Request — Your task is to gather the lines below that hold the string "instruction".

Given data —
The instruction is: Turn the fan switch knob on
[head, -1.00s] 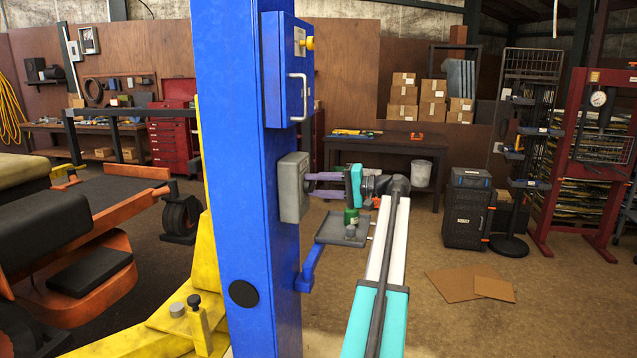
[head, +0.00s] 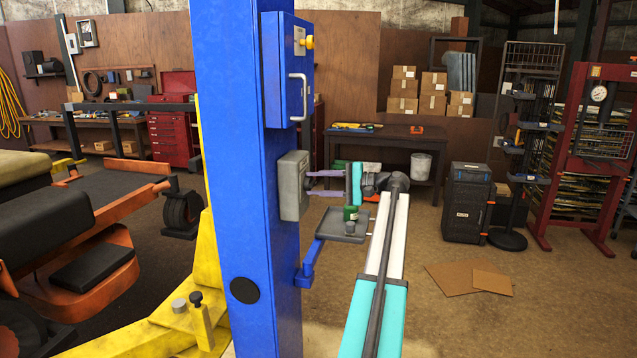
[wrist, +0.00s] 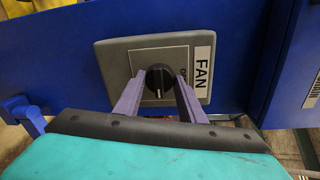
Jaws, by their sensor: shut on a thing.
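The fan switch is a grey box (head: 293,186) on the side of the blue lift column, with a white FAN label in the wrist view (wrist: 202,67). Its round black knob (wrist: 159,77) has a white pointer line toward the bottom of the wrist picture. Lettering beside the knob is partly hidden by a finger. My gripper (wrist: 159,85) has its purple fingers on either side of the knob and is shut on it. In the head view my gripper (head: 311,183) reaches the front of the switch box; the knob is hard to make out there.
A blue cabinet (head: 287,68) with a handle and yellow knob is above the switch. A small grey tray (head: 342,228) on a blue bracket, holding a green item, is just below my gripper. Yellow lift legs (head: 165,330) spread at the column's foot.

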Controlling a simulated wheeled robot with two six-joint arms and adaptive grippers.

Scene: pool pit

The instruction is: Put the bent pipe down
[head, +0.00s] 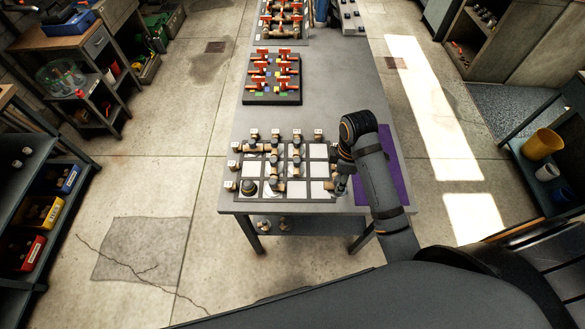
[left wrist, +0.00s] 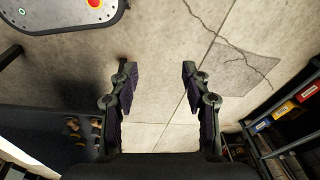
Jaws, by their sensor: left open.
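A grid board (head: 318,170) with white tiles lies on the near end of the long grey table. Brass-coloured pipe pieces (head: 278,170) with dark joints and pale end blocks stand on and around it; I cannot tell which is the bent pipe. My right gripper (head: 342,185) points down at the board's right edge. Its jaws are small and partly hidden by the arm, so I cannot tell whether they hold anything. My left gripper (left wrist: 158,82) is open and empty in the left wrist view, over bare floor; it is out of the head view.
A purple mat (head: 394,170) lies right of the board. A dark rack (head: 272,98) with orange-red pieces stands farther back on the table. Shelves with coloured bins (head: 43,212) stand at the left, also in the left wrist view (left wrist: 283,110). Open floor lies left of the table.

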Exercise answer —
The instruction is: Turn the fan switch knob on
The instruction is: Put the bent pipe down

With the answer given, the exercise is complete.